Because our lines were shut down for a time, this became a much bigger deal than it had to be. It ended up requiring the attention of executive management. The problem and the fix were removed from my control. Apparently, even though I had got favorable terms from them and still enjoyed a good rapport with the cowboys, no one thought I was capable of getting them back under control. A way out was negotiated by the guy who eventually fired me from Albatross in the last desperate reorganization in bankruptcy. He had to give up the discount and promise payment in thirty days. We had to fix their invoices for them. In other words, he got significantly worse terms than I had in the original negotiation, a nice ironic twist to the whole sordid affair.
I would like to say that I learned from this that sometimes it is best to swallow one’s pride and even to ignore what you know to be the best textbook procedure in a given situation, and look at the common ground between fractious parties to find a way forward. I can’t say that because I didn’t learn that at all. I didn’t learn it for the simple reason that I already knew it. Anyone with the slightest little bit of sense at all would have known to look for ways to help the red-neck brothers fix their invoicing. They would have been happy to do it. We would have been happy to pay our invoices early to get the lovely discount they were offering.

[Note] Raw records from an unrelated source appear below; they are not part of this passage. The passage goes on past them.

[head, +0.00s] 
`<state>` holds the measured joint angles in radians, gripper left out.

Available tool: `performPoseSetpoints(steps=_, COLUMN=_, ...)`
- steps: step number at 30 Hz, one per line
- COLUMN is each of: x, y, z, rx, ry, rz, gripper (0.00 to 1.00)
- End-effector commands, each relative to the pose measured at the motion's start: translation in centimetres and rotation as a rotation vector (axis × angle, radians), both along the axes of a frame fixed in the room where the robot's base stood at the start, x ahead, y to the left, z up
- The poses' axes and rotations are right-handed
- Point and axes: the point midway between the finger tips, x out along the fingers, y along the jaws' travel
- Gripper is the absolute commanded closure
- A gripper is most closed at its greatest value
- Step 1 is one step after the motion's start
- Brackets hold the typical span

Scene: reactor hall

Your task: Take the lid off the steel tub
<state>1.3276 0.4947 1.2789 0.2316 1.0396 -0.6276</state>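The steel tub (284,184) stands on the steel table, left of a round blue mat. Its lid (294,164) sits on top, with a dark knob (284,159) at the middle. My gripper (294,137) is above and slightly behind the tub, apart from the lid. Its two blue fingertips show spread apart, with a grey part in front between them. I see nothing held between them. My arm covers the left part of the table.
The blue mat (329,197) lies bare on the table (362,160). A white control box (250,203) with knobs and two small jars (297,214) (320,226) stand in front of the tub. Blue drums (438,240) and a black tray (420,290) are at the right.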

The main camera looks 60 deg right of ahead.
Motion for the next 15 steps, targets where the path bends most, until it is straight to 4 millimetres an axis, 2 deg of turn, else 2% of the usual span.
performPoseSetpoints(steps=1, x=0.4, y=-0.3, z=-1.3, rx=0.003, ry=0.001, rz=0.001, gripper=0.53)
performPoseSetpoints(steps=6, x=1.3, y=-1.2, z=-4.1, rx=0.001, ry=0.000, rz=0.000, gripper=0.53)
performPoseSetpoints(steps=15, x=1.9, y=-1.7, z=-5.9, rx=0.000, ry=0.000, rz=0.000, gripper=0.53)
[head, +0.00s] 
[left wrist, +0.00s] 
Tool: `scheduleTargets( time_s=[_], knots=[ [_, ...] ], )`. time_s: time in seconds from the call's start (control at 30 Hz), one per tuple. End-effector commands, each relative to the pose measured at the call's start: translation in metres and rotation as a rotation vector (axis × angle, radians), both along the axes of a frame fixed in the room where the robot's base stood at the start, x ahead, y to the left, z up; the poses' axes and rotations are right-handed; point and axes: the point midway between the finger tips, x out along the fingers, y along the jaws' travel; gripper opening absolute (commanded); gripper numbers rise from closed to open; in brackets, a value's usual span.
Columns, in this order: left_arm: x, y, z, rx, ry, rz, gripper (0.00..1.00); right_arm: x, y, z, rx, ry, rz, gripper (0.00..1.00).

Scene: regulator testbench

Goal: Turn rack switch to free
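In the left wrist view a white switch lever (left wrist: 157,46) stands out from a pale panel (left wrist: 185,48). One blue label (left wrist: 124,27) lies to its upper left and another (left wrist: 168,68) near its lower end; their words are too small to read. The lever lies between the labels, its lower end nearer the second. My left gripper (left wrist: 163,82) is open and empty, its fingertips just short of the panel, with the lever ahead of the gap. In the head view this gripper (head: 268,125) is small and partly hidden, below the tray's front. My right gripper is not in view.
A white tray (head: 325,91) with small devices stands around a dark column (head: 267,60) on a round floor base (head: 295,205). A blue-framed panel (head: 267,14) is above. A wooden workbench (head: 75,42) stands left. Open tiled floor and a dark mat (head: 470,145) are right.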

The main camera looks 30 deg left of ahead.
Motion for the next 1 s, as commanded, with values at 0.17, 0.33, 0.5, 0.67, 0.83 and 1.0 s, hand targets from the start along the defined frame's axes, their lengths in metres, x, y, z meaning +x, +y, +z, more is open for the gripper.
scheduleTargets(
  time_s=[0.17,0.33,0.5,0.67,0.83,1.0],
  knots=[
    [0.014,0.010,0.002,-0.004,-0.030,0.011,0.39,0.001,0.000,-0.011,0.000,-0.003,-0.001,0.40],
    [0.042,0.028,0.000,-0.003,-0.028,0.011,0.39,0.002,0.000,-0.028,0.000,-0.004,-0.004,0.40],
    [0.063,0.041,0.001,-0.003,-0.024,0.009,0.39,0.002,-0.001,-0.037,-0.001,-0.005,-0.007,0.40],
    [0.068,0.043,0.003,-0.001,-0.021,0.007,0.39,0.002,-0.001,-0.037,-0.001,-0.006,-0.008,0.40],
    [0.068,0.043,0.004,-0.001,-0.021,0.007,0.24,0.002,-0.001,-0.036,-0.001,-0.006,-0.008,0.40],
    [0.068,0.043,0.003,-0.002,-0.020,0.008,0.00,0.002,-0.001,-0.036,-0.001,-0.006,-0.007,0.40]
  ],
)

We all wanted the same thing, but sometimes the righteous among us would rather be correct than actually fix a problem. They’d rather have the right answer than the right result. I know religious zealots who act the same way. They’d rather be theologically correct than to reach out gently to lead another soul to salvation. Being correct is a necessary and laudable thing, but it should not get in the way of the goals of the enterprise. What I learned from this little story is that, more often than not, these righteous bastards are the guys in charge, and they just ruin everything for the rest of us.